*DATA BLOCK*
____________

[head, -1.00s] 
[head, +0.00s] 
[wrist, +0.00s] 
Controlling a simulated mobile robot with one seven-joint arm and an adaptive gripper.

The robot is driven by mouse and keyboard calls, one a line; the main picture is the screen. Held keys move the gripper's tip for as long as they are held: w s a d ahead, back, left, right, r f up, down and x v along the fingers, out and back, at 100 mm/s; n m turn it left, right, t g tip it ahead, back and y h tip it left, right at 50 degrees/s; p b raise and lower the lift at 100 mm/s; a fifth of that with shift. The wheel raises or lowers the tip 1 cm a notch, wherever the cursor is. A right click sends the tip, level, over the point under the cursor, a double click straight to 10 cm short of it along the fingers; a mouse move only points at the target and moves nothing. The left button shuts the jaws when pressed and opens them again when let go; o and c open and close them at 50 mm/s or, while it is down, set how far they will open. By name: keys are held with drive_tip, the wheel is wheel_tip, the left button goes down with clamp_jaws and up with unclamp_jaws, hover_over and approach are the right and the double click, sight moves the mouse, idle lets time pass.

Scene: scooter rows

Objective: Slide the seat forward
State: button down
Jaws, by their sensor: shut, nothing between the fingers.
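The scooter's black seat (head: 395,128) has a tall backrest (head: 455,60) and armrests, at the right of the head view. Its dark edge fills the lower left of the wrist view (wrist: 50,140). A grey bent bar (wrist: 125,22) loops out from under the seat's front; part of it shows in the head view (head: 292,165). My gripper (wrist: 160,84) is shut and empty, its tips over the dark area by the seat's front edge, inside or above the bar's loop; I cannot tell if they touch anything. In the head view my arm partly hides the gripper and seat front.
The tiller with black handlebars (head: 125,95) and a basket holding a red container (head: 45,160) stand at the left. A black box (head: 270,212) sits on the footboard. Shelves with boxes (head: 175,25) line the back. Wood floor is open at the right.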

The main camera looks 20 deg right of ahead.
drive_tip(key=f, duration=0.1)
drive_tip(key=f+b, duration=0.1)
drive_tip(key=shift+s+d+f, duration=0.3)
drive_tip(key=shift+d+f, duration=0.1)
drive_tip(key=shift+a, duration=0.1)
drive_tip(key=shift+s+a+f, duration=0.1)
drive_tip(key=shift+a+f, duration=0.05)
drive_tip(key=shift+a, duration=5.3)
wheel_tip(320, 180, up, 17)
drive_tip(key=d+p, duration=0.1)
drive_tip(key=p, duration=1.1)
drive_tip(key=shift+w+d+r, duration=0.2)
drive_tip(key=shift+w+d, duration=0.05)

____________

*EXERCISE DESCRIPTION*
Each line from the start of the listing above through the line containing "Controlling a simulated" should be copied exactly, please, with no other lines added.

*COMPLETED EXERCISE*
[head, -1.00s] 
[head, +0.00s] 
[wrist, +0.00s] 
Controlling a simulated mobile robot with one seven-joint arm and an adaptive gripper.

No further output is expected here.